Un’iniziativa il cui impatto è stato studiato grazie a una ricerca condotta dal dipartimento di Economia delle imprese della Federico II guidato dalla Direttrice professoressa Adele Caldarelli, con la collaborazione di tre professori ordinari: Roberto Vona, Sergio Sciarelli e Luigi Cantone. «Abbiamo voluto studiare l’impatto che la mostra ha avuto sul territorio. Abbiamo proposto un sondaggio di circa 28 domande, che è stato compilato da circa seimila persone: un campione molto rappresentativo. Ne è emerso che il 50% dei visitatori non era mai stato al Museo Archeologico Nazionale; che in media i visitatori hanno impiegato trenta minuti per arrivare al Mann e poi si sono trattenuti in zona e quindi hanno fatto crescere i ricavi sul territorio; gli intervistati hanno dato un voto alto al marchio Calcio Napoli e dichiarato che dopo aver visitato il museo avevano una maggiore propensione all’acquisto e alla frequentazione dello stadio. L’obiettivo è tornare al Mann. Ora dobbiamo solo capire se possiamo avere uno spazio permanente o creare un percorso temporaneo di tipo diverso, più lungo».

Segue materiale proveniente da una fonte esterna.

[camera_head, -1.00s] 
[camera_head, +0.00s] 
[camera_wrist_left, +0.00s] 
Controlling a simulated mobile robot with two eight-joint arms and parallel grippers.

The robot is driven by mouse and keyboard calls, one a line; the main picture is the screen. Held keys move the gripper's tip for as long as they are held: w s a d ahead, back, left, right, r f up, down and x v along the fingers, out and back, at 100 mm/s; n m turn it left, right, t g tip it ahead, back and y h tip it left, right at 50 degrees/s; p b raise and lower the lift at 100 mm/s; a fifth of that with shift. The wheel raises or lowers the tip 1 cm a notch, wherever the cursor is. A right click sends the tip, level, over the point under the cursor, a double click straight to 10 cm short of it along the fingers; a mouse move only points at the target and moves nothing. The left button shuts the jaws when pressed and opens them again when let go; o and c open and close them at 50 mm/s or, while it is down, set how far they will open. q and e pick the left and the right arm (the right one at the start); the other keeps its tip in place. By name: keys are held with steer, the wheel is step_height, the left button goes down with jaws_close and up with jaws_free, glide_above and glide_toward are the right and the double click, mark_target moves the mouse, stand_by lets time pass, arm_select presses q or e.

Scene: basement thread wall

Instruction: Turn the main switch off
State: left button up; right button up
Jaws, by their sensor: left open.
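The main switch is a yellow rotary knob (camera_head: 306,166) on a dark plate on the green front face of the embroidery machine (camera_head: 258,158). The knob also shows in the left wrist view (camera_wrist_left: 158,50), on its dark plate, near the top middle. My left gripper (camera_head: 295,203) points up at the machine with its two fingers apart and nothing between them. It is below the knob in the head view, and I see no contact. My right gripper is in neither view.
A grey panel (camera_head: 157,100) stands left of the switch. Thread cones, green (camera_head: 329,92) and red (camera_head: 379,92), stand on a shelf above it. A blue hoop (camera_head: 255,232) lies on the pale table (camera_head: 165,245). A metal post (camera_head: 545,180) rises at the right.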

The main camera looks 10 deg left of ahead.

Del futuro preferisce non parlare: «C’è sempre molto da fare, soprattutto per quel che riguarda la fidelizzazione dei tifosi che non sono in Italia, il mondo dei fan club. La città e i tifosi danno stimoli importanti. Preferisco non sbilanciarmi. Diciamo che il cassetto delle idee è abbastanza pieno, il cassetto del “riuscire a fare” è sempre incasinato».